Memory ceiling: 4.0 TB/s peak HBM3e bandwidth [5, 16]
Compute ceiling: ~989 TFLOP/s peak dense BF16 (Tensor Core; 1,979 TFLOP/s with structured sparsity) [5, 16]
Ridge point: ~247 FLOP/Byte (dense) — the arithmetic intensity at which a kernel transitions from memory-bound to compute-bound [10]

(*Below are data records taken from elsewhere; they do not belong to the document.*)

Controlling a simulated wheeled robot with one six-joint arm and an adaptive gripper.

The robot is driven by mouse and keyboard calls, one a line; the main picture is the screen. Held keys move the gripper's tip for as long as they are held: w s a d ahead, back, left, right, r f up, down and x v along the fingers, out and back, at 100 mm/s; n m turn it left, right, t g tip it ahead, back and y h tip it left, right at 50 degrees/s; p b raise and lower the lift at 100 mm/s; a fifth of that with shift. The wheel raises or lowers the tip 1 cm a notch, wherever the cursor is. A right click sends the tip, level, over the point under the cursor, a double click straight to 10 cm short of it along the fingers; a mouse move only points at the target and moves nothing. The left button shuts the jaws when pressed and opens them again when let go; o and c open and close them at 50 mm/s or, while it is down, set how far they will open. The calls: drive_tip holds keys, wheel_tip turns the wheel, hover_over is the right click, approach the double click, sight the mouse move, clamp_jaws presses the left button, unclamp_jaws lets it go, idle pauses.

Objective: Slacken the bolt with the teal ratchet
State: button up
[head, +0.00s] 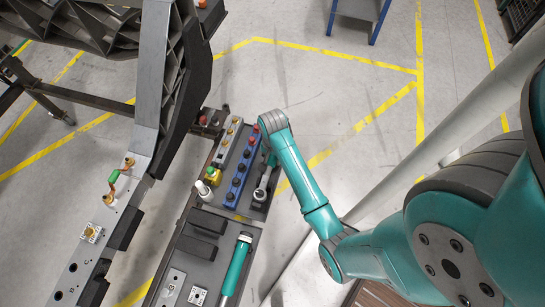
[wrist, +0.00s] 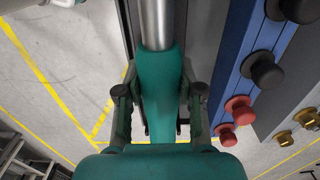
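The teal ratchet's handle lies between the fingers of my gripper (wrist: 160,80) in the wrist view. The teal ratchet (wrist: 160,65) has a bright metal shaft running to the top edge of that view. The fingers sit close against both sides of the handle and look shut on it. In the head view, the ratchet's metal head (head: 259,195) shows beside the blue strip, and my arm hides the handle. A small brass bolt-like piece (head: 91,232) sits on a white marked plate on the grey chassis beam at left; I cannot tell surely that it is the bolt.
A blue strip (head: 236,180) with dark and red knobs runs close beside the gripper. A grey strip with brass pieces (head: 228,140) lies beyond it. Another teal-handled tool (head: 236,265) lies on the dark bench. A green-handled part (head: 113,178) stands on the chassis beam.

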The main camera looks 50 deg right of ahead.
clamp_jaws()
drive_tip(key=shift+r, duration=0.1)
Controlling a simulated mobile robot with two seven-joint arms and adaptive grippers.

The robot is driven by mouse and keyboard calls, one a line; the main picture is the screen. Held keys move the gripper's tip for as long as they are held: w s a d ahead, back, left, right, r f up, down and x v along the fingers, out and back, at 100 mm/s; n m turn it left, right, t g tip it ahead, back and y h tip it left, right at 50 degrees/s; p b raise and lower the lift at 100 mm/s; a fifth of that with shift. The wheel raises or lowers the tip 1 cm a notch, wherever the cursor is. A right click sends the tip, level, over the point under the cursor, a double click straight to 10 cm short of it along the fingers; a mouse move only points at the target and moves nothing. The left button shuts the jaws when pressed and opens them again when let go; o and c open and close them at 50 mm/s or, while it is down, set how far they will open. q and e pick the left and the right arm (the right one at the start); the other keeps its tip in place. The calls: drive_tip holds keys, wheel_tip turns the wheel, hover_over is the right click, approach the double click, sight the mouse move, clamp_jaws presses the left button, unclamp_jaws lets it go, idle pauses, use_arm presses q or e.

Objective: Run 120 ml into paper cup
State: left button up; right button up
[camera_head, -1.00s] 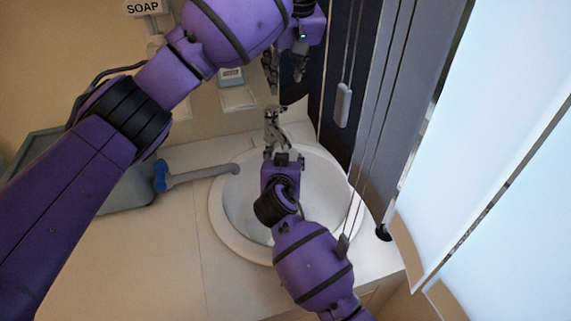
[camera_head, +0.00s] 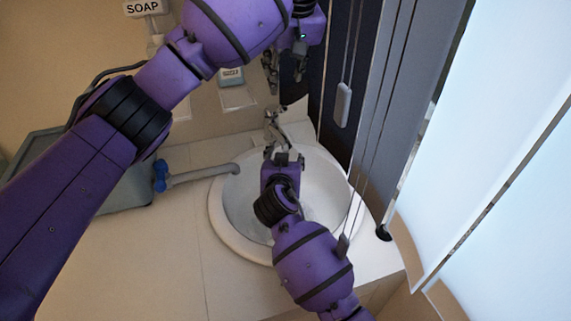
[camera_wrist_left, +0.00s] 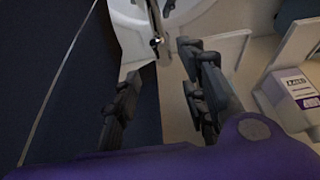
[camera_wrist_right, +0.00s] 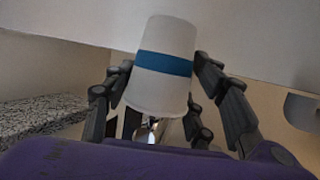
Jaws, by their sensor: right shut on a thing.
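The paper cup (camera_wrist_right: 167,65), white with a blue band, is between the fingers of my right gripper (camera_wrist_right: 153,100) in the right wrist view, which is shut on it. In the head view my right gripper (camera_head: 284,153) is over the sink beside the metal tap (camera_head: 272,122), and it mostly hides the cup. The tap also shows in the left wrist view (camera_wrist_left: 156,40). My left gripper (camera_head: 286,78) is above and behind the tap; its fingers (camera_wrist_left: 160,95) are apart with nothing between them. The water level in the cup is not visible.
The round white sink (camera_head: 222,215) is set in a pale counter (camera_head: 180,240). A grey pipe with a blue fitting (camera_head: 160,175) lies at its left. A small labelled box (camera_wrist_left: 293,98) stands near my left gripper. Dark and grey panels (camera_head: 395,110) close off the right.

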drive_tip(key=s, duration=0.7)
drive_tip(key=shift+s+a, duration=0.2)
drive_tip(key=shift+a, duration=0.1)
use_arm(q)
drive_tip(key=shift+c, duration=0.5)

A kernel operating below the ridge point is constrained by how fast data can be loaded from HBM3e, not by how fast the GPU can compute. Increasing compute throughput does nothing; the only way to improve throughput is to reduce data movement or increase reuse.

Measurement Methodology

ncu was run on the baseline (eager BF16) configuration using --set roofline to collect Speed-of-Light (SOL) metrics — the percentage of peak memory bandwidth and peak SM compute throughput reached by each kernel. A launch-skip of 3,130 kernels (one warmup step) was applied before capturing 500 kernels, covering all distinct kernel types in a training step. Default kernel replay mode (--replay-mode kernel) was used; application replay was not viable because Anemoi is non-deterministic across runs.

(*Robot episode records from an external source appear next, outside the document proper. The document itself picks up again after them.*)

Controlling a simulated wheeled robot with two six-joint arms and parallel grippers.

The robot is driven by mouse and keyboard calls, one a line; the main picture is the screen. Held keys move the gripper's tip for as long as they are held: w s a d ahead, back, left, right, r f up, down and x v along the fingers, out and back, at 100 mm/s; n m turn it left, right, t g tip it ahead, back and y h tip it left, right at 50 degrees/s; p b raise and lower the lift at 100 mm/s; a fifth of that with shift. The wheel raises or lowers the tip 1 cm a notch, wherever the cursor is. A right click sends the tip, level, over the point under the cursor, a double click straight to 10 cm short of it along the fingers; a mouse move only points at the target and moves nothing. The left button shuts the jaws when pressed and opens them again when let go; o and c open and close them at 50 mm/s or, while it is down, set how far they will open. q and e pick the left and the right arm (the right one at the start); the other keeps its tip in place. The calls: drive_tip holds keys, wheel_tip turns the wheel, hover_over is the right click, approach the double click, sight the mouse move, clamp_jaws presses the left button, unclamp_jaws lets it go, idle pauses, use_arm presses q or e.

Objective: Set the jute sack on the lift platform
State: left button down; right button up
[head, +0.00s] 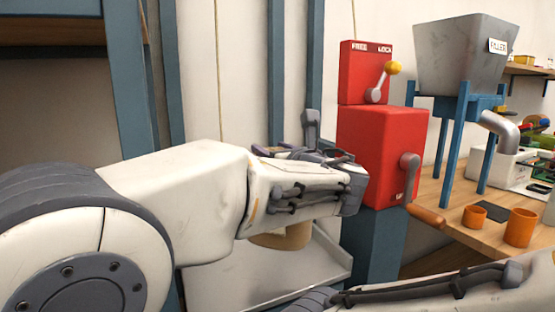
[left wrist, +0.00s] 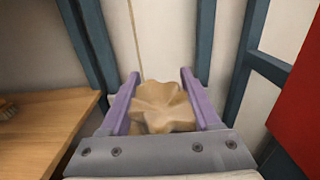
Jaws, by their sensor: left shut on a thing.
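The jute sack (left wrist: 163,106) is tan with a gathered, fluted top, and sits between the two purple fingers of my left gripper (left wrist: 160,76), which is shut on it. In the head view my left gripper (head: 300,157) is mostly hidden by my own wrist, and a tan part of the sack (head: 288,238) shows below it. The pale lift platform (head: 318,273) lies beneath, with a raised rim. The sack overlaps the platform in the picture; I cannot tell whether they touch. My right forearm crosses the lower right, with its gripper fingers out of sight.
A red box (head: 375,150) with a crank (head: 410,170) and a lever (head: 378,88) stands right of the platform. A grey hopper (head: 460,55) on blue legs stands on the wooden bench (head: 450,205), with orange cups (head: 520,227). Blue posts (head: 287,70) rise behind.

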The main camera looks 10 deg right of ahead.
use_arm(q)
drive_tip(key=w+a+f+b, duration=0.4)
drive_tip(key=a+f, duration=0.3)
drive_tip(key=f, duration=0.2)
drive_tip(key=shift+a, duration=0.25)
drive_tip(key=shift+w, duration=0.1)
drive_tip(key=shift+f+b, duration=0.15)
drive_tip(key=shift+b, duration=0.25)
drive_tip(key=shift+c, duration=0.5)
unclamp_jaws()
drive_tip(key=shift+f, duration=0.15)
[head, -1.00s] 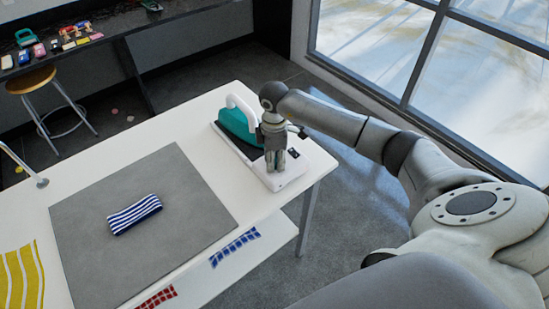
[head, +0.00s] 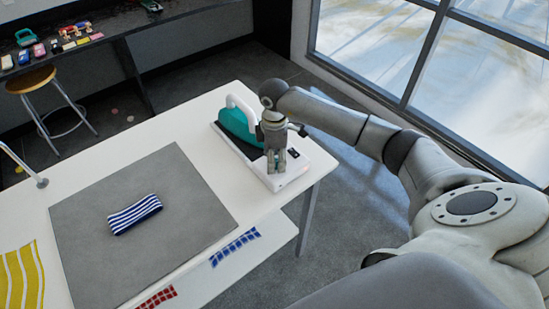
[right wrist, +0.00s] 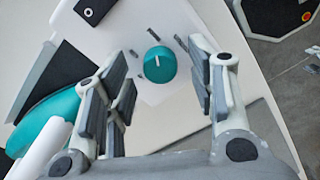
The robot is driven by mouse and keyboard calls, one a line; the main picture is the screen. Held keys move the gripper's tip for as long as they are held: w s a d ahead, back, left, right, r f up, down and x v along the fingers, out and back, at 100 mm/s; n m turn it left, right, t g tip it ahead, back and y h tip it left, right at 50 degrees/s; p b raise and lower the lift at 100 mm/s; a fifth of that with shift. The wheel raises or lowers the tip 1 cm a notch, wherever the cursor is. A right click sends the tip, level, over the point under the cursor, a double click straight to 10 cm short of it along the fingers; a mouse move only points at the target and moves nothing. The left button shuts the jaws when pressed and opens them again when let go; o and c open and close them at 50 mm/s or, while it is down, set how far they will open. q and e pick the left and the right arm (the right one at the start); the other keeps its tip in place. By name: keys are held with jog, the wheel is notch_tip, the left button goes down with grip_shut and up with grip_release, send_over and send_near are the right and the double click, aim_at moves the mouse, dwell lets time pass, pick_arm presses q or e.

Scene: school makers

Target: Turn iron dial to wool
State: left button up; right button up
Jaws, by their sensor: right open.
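The iron (head: 238,122) is teal with a white handle and rests on a white base (head: 293,179) at the table's right end. The teal round dial (right wrist: 159,65) with a white pointer line and dark marks around it shows in the right wrist view; I cannot read the marks. In the head view the dial is hidden by my right gripper (head: 275,168), which points down over the base. In the right wrist view my right gripper (right wrist: 162,95) is open, its fingers either side of the dial and apart from it. My left gripper is not in view.
A grey mat (head: 85,240) with a folded blue-striped cloth (head: 134,214) lies on the white table (head: 165,137). A yellow striped cloth (head: 22,278) lies at the left. Blue (head: 235,247) and red (head: 156,299) patterned pieces lie near the front edge. A stool (head: 31,80) stands beyond.

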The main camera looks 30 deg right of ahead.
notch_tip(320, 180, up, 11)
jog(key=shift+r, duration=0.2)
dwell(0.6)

`ncu` Speed-of-Light Values per Kernel

Numerical SOL values from the 500-kernel ncu capture (eager BF16, job 4263705). Each row gives the mean (mid-point) and observed range across the captured kernel instances. FlashAttention (flash_fwd_kernel, flash_bwd_*) was not captured in this window and is excluded.

Kernel type	Memory SOL mid (%)	Memory SOL range (%)	Compute SOL mid (%)	Compute SOL range (%)	Regime
CUTLASS GEMM (linear projections)	92	88–96	33	30–36	Memory-bound
Element-wise kernels (add, mul, copy)	92	90–93	21	13–29	Memory-bound
Layer norm backward	90	—	53	—	Memory-bound
`nvjet_hsh` (graph message-passing)	~70	65–75	~88	80–95	Near ridge point
`indexFuncLargeIndex` (sparse routing backward)	14	—	56	—	Latency/cache-bound

The GH200 ridge point is ~247 FLOP/Byte (dense BF16). Kernels with Memory SOL >> Compute SOL lie in the memory-bound region; nvjet_hsh is the only kernel class near the ridge. See Figure 7 in the main text for the roofline scatter plot.